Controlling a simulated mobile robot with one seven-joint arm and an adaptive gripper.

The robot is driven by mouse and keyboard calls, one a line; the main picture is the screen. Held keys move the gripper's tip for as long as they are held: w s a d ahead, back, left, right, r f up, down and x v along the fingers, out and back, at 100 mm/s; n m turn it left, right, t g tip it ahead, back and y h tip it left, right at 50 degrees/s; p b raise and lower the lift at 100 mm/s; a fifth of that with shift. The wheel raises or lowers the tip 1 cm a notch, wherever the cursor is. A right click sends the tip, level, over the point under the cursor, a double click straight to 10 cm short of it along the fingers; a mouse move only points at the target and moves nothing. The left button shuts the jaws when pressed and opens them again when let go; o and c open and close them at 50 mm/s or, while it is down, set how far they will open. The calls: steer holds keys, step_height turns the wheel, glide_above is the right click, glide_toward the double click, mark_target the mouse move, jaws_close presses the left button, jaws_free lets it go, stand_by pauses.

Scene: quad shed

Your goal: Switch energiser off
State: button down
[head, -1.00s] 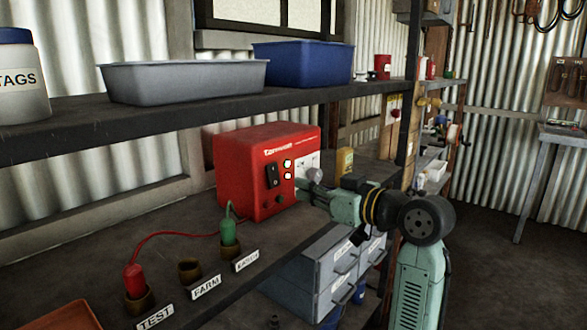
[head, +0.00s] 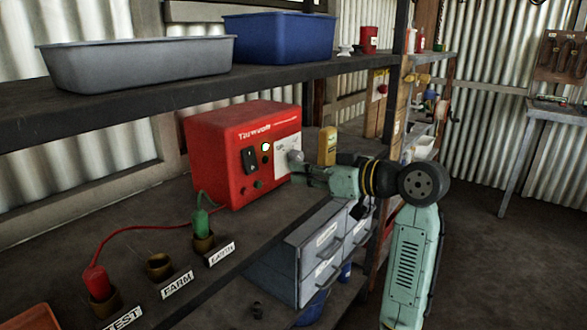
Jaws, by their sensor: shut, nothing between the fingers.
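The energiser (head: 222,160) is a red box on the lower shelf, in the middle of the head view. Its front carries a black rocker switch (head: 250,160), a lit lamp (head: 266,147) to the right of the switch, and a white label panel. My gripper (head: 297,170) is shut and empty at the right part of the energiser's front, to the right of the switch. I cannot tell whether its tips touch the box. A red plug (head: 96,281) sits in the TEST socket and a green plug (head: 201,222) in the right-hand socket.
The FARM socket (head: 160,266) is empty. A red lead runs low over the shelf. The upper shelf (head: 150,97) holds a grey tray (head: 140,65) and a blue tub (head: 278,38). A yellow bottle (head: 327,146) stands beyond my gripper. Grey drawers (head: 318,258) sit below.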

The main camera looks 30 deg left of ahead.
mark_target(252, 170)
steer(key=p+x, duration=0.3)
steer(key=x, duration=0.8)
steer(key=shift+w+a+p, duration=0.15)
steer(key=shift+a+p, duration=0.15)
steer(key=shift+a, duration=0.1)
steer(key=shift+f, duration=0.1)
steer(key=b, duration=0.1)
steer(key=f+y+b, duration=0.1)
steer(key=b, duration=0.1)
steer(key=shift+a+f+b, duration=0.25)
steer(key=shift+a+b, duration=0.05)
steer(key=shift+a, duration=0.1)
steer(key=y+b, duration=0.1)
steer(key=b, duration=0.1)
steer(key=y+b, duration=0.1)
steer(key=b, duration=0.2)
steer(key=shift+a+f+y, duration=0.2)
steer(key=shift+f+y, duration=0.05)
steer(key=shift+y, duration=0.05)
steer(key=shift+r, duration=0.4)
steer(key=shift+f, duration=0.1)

────────

**Problem details:** Give again, word for word, only the lines starting at the line with "Scene: quad shed" and ending at the line with "[head, +0.00s]", keeping both end lines; pictures stay out.

**Task solution:**
Scene: quad shed

Your goal: Switch energiser off
State: button down
[head, -1.00s] 
[head, +0.00s] 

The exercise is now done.